Report each line of the data that includes the word "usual".

Rows with robot tool calls:
%%
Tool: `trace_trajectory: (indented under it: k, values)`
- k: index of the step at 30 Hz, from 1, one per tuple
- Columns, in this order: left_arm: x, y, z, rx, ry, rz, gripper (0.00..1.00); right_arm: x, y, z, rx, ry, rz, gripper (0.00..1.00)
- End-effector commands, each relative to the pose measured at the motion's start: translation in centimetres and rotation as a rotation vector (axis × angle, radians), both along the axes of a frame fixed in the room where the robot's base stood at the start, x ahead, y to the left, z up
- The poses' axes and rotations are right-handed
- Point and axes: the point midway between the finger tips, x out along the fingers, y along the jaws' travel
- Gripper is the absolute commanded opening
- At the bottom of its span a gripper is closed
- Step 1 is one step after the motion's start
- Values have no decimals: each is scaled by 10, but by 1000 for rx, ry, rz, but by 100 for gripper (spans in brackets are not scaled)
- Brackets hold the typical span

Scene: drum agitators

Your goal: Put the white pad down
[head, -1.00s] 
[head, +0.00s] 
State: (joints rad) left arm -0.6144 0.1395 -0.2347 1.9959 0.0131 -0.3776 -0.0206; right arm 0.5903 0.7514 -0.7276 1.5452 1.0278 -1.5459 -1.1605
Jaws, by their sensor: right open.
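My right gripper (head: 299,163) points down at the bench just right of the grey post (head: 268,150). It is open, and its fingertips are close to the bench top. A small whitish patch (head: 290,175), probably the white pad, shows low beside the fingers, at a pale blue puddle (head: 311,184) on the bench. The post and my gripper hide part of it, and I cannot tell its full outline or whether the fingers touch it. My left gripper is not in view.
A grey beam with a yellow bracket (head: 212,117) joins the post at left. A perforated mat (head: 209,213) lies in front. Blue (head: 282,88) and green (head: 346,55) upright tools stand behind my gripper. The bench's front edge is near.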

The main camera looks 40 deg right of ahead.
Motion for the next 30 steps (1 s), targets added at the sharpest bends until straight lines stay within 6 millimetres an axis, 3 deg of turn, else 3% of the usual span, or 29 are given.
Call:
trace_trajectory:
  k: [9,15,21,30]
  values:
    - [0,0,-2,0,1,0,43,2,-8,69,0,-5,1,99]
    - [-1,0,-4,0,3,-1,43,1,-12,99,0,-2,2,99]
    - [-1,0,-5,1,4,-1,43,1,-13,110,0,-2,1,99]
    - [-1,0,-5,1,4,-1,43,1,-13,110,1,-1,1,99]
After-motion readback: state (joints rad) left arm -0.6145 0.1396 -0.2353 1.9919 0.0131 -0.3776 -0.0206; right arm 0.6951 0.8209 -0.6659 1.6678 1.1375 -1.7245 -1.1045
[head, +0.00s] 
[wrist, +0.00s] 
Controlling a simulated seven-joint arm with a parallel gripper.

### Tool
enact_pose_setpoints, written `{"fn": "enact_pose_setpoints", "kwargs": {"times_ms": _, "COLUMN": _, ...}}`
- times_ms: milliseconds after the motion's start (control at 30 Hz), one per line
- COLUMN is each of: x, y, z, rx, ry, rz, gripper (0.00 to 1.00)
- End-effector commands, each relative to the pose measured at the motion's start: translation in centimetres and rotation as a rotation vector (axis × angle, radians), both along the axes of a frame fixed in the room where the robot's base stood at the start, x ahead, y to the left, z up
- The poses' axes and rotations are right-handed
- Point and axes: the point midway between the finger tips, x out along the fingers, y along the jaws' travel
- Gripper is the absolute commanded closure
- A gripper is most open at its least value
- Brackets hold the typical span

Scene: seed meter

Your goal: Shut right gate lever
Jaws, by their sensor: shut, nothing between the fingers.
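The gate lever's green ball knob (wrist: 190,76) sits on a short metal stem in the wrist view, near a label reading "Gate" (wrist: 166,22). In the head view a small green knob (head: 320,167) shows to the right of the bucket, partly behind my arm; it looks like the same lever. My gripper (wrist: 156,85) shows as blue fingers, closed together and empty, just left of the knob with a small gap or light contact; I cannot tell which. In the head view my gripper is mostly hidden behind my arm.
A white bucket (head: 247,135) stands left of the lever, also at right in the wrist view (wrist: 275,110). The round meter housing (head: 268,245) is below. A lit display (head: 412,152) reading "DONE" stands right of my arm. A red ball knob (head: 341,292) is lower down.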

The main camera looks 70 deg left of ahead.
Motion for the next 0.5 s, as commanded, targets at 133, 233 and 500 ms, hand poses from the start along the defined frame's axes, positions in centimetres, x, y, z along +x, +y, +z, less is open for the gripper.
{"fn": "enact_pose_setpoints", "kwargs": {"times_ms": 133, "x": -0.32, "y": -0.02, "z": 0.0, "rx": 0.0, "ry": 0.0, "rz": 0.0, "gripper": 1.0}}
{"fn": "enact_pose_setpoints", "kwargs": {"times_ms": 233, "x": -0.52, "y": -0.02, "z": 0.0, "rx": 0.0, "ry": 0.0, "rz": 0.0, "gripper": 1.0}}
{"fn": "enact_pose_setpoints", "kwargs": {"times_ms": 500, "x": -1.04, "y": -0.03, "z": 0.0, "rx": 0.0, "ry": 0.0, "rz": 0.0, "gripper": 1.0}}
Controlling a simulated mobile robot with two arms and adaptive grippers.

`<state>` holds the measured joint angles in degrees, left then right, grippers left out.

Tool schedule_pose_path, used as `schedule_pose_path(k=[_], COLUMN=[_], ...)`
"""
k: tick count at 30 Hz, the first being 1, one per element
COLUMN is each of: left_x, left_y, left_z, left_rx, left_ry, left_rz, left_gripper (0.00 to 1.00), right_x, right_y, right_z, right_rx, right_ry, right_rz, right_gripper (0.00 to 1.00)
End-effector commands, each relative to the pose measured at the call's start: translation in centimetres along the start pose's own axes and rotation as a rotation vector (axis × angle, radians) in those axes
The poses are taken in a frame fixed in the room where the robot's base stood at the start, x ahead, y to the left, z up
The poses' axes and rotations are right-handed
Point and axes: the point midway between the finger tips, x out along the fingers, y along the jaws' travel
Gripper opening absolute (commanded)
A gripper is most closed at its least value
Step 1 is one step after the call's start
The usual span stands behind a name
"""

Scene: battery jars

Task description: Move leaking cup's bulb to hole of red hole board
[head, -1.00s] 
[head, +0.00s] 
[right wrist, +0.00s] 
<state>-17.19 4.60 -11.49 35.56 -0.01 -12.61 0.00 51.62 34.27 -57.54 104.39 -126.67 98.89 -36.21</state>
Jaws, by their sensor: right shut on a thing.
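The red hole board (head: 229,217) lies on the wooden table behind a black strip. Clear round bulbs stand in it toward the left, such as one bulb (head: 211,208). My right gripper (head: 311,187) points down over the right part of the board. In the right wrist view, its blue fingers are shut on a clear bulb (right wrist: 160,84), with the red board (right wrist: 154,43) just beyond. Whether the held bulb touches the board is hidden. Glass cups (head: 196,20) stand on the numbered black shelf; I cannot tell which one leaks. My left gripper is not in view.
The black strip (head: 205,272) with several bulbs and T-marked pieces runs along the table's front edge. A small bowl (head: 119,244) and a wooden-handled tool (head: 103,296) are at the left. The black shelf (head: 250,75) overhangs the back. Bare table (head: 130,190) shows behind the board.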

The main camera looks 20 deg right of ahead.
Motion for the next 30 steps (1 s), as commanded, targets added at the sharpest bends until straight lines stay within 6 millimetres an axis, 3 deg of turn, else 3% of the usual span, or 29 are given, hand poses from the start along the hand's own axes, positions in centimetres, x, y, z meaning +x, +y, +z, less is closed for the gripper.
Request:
%%
_Final result:_
Motion for the next 30 steps (1 s), targets added at the sharpest bends until straight lines stay within 6 millimetres an axis, 3 deg of turn, else 3% of the usual span, or 29 are given.
The usual span stands behind a name
Motion for the next 30 steps (1 s), as commanded, targets added at the sharpest bends until straight lines stay within 6 millimetres an axis, 3 deg of turn, else 3% of the usual span, or 29 are given, hand poses from the start along the hand's own axes, positions in centimetres, x, y, z meaning +x, +y, +z, less is closed for the gripper.

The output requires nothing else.